The third bet is on the brink of being lost, with potentially cataclysmic consequences for Russia’s economy. The country could be cut off from SWIFT in a matter of days, a move supported even by European leaders otherwise well disposed to Putin …
A strong surge of domestic support for the war would be a consolation to Putin but that’s absent in this case too. Russian state media has reportedly taken to suppressing information about the scale of the war, fearful of how the public would react if it knew Russia was attacking Ukraine far beyond the Donbas.
And the calamity from sanctions is only just beginning to unfold. “Russians have been stunned at how quickly the economic impact of the war was being felt,” the Times reported this morning. “The ruble hit its lowest level ever against the dollar, which traded at about 84 rubles on Saturday compared to 74 a few weeks ago. That sent prices for imports surging, while sanctions on Russia’s largest banks wreaked havoc in the financial markets and new export restrictions promised to scramble supply chains.”
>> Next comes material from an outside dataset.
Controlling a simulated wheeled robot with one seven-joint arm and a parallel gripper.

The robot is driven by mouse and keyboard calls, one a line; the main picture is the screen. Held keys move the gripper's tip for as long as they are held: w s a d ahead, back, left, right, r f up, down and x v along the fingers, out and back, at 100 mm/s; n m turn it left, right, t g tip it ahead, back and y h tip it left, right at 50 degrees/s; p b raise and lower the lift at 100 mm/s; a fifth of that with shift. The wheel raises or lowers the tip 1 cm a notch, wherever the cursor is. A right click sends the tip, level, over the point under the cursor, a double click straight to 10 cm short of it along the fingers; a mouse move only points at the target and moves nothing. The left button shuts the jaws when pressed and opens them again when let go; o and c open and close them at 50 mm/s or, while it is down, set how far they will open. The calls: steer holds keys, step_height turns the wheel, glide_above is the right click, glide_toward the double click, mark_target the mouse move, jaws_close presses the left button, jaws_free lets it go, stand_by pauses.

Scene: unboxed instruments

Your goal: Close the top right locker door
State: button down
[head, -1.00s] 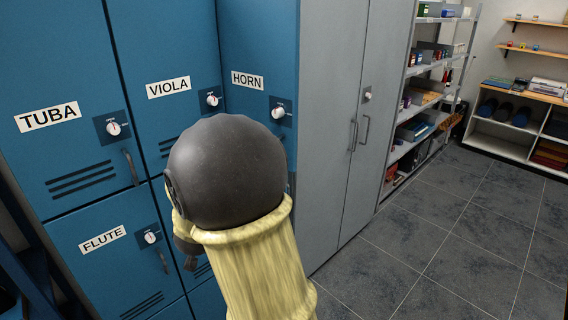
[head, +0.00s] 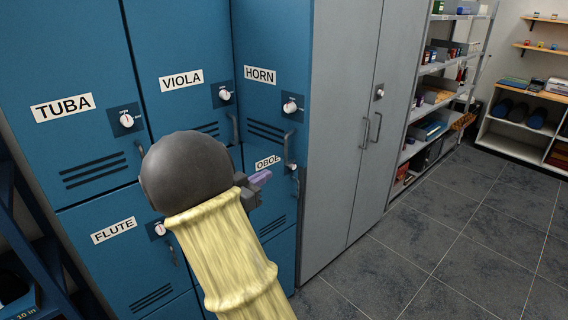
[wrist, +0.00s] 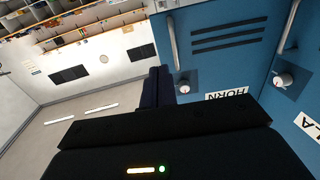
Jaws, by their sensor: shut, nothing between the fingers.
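The top right locker door, labelled HORN (head: 272,105), is blue with a white dial and a handle (head: 287,148) near its right edge. It stands ajar: its right side is swung out from the line of the VIOLA door, and its label slopes the other way. It also shows in the wrist view (wrist: 232,58), with its label upside down. My gripper (head: 262,178) is shut and empty, with pale purple tips beside the OBOE label, below the HORN door in the picture. In the wrist view, the dark fingers (wrist: 157,87) lie left of the HORN door; contact is not visible.
The VIOLA (head: 175,50), TUBA (head: 70,60), FLUTE (head: 105,260) and OBOE (head: 272,225) doors look shut. A grey cabinet (head: 340,130) stands to the right, with loaded shelves (head: 445,70) beyond. The tiled floor (head: 450,240) at right is clear.

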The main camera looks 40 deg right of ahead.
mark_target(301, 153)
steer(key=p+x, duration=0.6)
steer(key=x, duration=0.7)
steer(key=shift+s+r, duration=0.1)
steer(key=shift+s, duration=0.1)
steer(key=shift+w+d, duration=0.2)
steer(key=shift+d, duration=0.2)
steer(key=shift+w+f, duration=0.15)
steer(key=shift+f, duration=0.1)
Unofficially, Russian banks are offering 171 rubles per dollar, a drop of over 50% in the value of the Russian currency in a week.
All of this has the makings of a debacle. For all the hype about Putin’s alleged strategic “genius,” he may now find himself in a position in which any move he makes will cause Russia’s position to further deteriorate.
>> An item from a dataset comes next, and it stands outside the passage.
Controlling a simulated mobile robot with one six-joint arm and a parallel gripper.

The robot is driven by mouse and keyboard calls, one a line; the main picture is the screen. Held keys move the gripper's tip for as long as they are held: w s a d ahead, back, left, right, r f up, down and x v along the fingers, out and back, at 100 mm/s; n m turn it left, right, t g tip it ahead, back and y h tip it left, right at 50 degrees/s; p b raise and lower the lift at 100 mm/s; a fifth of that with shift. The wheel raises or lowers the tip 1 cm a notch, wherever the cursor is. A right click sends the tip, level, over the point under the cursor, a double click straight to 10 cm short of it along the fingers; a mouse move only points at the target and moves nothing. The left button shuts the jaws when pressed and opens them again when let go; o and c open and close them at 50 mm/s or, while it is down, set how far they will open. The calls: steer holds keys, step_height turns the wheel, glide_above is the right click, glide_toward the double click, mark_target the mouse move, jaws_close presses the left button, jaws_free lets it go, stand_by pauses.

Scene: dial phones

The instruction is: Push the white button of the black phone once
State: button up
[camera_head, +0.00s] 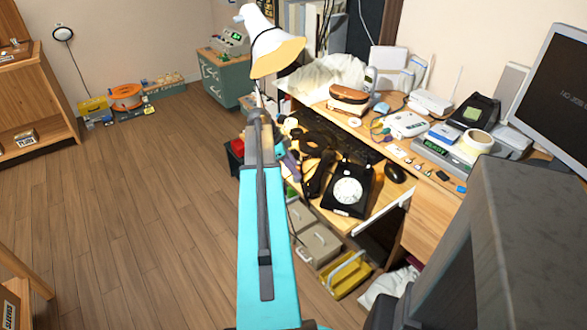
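The black phone (348,190) with a round white dial stands on the lower desk surface, right of the middle. My teal arm rises from the bottom, left of the phone. Its dark far end (258,120) is near the base of the lamp, apart from the phone. The fingers cannot be made out, and I cannot tell whether they are open or shut.
A white lamp (273,45) stands behind the arm. A black mouse (395,173) lies right of the phone. The raised shelf (397,150) holds several devices. A grey monitor (520,215) blocks the lower right. The wooden floor (140,215) at left is clear.

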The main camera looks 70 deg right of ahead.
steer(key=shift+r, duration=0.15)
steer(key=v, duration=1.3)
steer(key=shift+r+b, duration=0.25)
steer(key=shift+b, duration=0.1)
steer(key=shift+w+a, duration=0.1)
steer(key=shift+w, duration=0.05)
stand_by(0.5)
If he retreats, it’ll be an historic humiliation for a proud military power. If he escalates, the already ferocious international backlash will get worse.
It’ll cinch Russia’s eviction from SWIFT, convince even reluctant European allies to boost their supplies of weapons to Ukraine, and possibly lead to domestic unrest in Russia.
The world really hates the idea of armies conquering countries and annexing them by force. Self determination is much more popular nowadays.
Putin has taken on the globalists in a clumsy characteristically brutal Russian fashion.
Glenn Reynolds and friend:
I’m pro-Ukraine, but I get nervous when the establishment agrees with me.
I’m just liking Ukraine pantsing Russia for all the reasons you’ve mentioned. Makes China think twice. Underscores the value of an armed citizenry. Makes Putin look like a fool.
UPDATE: Russian central bank more than doubles rates to 20%. ATMs running out of cash.